• Records of robot episodes:
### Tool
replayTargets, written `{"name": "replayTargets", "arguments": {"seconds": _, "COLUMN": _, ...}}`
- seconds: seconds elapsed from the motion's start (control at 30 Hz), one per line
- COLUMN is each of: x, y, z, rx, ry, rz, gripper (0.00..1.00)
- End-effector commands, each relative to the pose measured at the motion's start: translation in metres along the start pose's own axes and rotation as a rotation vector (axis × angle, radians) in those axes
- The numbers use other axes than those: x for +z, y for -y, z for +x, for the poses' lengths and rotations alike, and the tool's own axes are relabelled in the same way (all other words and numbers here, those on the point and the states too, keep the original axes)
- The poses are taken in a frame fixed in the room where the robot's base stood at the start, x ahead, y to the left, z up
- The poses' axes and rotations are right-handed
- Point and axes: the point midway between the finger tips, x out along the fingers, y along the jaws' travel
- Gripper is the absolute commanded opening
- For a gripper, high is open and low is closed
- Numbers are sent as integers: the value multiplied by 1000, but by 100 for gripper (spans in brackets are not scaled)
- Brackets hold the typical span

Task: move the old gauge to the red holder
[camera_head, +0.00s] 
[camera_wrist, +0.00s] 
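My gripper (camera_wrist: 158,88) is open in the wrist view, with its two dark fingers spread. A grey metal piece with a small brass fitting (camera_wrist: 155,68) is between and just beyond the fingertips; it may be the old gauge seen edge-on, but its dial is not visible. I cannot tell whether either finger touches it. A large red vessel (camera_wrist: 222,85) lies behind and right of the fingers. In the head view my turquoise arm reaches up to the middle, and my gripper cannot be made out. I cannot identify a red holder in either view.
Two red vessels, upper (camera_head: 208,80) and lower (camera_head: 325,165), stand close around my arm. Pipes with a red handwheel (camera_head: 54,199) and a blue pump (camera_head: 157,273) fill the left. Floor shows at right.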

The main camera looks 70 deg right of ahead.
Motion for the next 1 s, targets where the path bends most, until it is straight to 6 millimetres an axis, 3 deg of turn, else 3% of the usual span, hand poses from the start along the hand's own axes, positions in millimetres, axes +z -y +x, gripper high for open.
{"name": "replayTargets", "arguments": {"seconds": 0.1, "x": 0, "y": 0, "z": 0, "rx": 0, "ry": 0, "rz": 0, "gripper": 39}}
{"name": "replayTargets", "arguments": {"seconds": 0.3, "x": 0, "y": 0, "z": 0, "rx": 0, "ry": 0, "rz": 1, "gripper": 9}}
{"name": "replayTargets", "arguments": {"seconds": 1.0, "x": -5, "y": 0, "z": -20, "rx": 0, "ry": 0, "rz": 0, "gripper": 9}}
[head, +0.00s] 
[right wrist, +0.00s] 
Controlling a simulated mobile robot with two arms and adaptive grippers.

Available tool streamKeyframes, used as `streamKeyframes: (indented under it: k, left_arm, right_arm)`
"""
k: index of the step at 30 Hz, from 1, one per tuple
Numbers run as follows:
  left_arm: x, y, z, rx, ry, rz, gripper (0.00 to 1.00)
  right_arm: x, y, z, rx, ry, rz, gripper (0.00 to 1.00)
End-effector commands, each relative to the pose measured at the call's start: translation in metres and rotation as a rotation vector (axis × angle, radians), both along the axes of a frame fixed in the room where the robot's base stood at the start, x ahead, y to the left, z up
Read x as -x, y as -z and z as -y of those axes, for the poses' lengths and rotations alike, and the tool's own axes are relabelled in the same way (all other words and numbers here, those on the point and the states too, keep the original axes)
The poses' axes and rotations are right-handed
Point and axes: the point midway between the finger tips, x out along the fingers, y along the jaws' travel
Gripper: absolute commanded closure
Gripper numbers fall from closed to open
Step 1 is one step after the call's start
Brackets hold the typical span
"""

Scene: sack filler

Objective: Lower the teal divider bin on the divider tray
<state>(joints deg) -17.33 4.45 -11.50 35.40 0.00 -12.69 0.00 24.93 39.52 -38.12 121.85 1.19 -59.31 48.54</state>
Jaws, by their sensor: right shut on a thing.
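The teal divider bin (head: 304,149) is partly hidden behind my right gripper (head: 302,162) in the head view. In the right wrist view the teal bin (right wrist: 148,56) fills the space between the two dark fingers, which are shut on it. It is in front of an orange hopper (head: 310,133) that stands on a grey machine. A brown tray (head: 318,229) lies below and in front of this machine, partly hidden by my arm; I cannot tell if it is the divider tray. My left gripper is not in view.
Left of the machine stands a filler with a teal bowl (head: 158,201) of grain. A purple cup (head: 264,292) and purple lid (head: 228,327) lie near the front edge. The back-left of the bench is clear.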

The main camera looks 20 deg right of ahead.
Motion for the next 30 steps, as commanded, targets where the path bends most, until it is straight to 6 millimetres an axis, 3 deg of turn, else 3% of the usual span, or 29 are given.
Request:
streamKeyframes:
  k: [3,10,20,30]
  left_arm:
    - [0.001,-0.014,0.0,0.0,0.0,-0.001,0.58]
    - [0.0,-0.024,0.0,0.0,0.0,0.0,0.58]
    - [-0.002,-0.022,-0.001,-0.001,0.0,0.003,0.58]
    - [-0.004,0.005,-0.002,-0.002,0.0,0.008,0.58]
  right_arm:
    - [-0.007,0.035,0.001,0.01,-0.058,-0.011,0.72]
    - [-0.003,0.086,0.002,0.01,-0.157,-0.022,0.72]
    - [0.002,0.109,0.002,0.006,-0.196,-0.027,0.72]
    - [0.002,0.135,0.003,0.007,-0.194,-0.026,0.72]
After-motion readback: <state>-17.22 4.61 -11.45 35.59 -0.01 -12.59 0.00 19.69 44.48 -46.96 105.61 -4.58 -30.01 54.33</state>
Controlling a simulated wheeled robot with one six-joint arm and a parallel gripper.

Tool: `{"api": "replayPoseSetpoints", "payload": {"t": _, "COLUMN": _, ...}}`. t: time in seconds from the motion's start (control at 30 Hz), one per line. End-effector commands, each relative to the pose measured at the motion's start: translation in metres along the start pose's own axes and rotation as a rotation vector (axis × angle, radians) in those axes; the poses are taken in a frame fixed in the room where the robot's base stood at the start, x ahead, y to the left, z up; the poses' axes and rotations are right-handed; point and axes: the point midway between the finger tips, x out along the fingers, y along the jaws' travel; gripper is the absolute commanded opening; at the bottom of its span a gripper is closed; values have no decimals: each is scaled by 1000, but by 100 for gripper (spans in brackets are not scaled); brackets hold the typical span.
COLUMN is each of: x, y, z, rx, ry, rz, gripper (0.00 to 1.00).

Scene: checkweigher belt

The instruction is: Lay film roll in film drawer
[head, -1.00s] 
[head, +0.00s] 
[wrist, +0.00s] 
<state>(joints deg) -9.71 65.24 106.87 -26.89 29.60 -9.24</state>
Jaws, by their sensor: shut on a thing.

• Exercise details: Extract, word for word, every line beginning with the one that holds "- End-effector commands, each" and concluding with the one that holds "- The numbers". Include both of those lines.

• Exercise output:
- End-effector commands, each relative to the pose measured at the motion's start: translation in metres along the start pose's own axes and rotation as a rotation vector (axis × angle, radians) in those axes
- The numbers use other axes than those: x for +z, y for -y, z for +x, for the poses' lengths and rotations alike, and the tool's own axes are relabelled in the same way (all other words and numbers here, those on the point and the states too, keep the original axes)

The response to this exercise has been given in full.